┏━━

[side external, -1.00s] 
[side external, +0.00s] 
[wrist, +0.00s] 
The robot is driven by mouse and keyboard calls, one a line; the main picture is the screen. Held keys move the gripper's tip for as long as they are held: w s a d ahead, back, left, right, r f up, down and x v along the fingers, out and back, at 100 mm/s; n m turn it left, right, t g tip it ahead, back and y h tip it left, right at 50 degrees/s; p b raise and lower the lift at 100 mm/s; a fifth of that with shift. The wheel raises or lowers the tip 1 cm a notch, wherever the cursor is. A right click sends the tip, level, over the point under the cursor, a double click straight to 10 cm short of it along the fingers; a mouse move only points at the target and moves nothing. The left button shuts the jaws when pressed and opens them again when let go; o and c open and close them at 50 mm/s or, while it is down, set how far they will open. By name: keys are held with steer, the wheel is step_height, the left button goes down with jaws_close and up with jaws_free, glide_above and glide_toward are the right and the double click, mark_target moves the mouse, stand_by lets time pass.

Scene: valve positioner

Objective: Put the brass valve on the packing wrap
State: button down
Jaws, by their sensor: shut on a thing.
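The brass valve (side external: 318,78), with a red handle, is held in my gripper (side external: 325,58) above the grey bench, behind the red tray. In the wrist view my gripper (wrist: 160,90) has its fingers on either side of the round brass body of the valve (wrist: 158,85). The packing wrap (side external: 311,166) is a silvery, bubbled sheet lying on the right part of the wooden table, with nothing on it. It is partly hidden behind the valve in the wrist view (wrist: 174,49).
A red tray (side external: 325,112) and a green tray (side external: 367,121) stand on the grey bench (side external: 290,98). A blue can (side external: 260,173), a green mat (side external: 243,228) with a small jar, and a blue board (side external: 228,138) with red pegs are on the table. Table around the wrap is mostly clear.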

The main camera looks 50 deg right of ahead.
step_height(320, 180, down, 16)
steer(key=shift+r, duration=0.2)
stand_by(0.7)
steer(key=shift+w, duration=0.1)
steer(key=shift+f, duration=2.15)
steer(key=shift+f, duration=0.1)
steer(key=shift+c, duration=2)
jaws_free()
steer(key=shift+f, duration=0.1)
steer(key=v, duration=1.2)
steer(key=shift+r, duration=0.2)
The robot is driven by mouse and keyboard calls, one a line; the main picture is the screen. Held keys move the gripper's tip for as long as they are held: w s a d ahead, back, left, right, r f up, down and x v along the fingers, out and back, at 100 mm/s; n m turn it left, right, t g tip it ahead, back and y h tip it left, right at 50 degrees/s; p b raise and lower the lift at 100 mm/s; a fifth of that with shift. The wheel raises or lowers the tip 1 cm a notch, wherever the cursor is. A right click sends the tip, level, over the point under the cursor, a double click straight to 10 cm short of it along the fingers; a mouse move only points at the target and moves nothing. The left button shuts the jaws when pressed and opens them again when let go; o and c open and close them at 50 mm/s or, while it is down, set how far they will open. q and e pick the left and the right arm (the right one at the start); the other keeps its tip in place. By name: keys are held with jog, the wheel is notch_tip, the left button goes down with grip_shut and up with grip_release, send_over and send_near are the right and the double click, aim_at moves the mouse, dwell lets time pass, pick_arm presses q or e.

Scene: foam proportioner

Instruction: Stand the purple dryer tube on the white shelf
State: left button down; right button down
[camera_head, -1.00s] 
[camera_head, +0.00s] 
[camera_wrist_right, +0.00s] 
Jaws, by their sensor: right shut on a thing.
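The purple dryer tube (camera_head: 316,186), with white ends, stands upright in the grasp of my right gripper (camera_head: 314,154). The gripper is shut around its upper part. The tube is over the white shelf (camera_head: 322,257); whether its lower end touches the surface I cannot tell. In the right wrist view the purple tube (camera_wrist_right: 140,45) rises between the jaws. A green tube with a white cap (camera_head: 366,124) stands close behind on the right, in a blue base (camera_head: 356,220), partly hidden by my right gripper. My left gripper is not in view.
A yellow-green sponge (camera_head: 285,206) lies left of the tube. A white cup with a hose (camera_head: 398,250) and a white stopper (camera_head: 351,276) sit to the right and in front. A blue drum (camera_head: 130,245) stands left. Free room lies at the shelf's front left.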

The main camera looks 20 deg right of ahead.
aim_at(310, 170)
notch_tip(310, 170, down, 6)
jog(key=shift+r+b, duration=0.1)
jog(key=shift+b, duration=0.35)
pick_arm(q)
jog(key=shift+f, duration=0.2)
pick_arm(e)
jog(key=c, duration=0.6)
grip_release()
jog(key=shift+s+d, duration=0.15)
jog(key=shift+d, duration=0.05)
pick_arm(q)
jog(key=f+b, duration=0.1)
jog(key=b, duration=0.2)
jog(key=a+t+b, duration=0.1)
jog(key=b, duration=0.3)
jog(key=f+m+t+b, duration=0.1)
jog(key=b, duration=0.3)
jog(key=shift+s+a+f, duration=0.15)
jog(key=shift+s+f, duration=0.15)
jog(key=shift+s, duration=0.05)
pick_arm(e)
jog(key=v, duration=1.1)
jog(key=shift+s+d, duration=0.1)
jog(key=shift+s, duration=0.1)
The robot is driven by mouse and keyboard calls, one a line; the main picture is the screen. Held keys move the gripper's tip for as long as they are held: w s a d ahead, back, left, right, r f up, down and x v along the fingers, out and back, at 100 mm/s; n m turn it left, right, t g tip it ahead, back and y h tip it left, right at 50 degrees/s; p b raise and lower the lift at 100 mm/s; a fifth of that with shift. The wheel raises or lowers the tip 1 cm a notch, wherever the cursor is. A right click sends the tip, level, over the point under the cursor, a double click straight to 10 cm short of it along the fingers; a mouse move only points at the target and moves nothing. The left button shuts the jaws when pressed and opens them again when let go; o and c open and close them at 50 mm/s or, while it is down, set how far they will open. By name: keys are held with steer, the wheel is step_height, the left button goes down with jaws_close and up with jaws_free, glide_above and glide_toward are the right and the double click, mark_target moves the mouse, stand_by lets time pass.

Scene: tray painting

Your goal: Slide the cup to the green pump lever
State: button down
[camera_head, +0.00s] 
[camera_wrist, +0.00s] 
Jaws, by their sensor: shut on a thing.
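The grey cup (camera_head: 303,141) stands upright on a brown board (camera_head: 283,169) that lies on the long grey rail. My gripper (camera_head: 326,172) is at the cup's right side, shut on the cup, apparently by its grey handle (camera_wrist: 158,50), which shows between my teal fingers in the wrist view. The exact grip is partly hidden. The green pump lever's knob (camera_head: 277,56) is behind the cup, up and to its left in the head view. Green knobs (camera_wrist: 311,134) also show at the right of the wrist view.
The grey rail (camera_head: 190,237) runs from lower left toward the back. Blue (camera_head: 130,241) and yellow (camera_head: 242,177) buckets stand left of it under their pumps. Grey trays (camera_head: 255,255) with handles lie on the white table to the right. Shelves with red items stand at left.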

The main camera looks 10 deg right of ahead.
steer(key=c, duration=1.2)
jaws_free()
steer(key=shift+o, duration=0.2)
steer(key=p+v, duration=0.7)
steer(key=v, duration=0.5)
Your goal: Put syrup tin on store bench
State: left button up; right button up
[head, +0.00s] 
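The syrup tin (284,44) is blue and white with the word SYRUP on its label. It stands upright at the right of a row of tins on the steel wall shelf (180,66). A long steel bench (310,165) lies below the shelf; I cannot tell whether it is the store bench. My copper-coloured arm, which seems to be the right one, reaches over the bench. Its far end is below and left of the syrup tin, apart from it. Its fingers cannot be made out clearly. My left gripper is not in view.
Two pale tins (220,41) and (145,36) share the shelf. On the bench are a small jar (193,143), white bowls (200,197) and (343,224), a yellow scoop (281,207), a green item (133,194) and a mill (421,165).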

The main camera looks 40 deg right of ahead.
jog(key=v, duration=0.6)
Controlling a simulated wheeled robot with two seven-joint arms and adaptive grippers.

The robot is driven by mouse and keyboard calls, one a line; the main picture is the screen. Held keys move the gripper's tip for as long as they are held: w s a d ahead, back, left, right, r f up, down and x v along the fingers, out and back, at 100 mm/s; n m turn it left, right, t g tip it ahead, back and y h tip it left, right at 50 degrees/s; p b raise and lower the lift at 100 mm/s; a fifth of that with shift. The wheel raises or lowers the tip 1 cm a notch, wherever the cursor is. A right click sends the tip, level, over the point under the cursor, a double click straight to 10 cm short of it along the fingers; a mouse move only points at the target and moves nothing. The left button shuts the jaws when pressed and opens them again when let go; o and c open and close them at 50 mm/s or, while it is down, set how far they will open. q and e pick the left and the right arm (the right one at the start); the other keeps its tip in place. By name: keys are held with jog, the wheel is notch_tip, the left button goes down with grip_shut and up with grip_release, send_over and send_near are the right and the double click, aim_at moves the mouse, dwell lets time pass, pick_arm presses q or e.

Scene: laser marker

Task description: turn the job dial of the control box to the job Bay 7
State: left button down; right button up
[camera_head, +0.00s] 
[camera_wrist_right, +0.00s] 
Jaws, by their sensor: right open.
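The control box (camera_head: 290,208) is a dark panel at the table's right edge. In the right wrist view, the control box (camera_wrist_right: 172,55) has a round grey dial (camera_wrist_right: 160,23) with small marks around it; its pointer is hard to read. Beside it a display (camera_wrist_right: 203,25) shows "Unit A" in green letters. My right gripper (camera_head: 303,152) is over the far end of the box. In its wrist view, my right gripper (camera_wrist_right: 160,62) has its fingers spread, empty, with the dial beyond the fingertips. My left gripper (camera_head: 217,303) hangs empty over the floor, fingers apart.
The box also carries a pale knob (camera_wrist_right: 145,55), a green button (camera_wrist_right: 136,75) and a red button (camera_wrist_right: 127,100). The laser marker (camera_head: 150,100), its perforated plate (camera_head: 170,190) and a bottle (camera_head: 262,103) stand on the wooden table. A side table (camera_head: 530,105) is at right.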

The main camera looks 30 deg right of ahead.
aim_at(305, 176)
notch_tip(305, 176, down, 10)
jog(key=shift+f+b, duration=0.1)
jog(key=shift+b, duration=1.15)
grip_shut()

┗━━

▶ [WORK INSTRUCTIONS]
Reproduce, please, the lines of the material from its first line down to the line containing "[wrist, +0.00s]", keeping both ends and nothing beyond them.

▶ [RESPONSE TO THIS EXERCISE]
[side external, -1.00s] 
[side external, +0.00s] 
[wrist, +0.00s] 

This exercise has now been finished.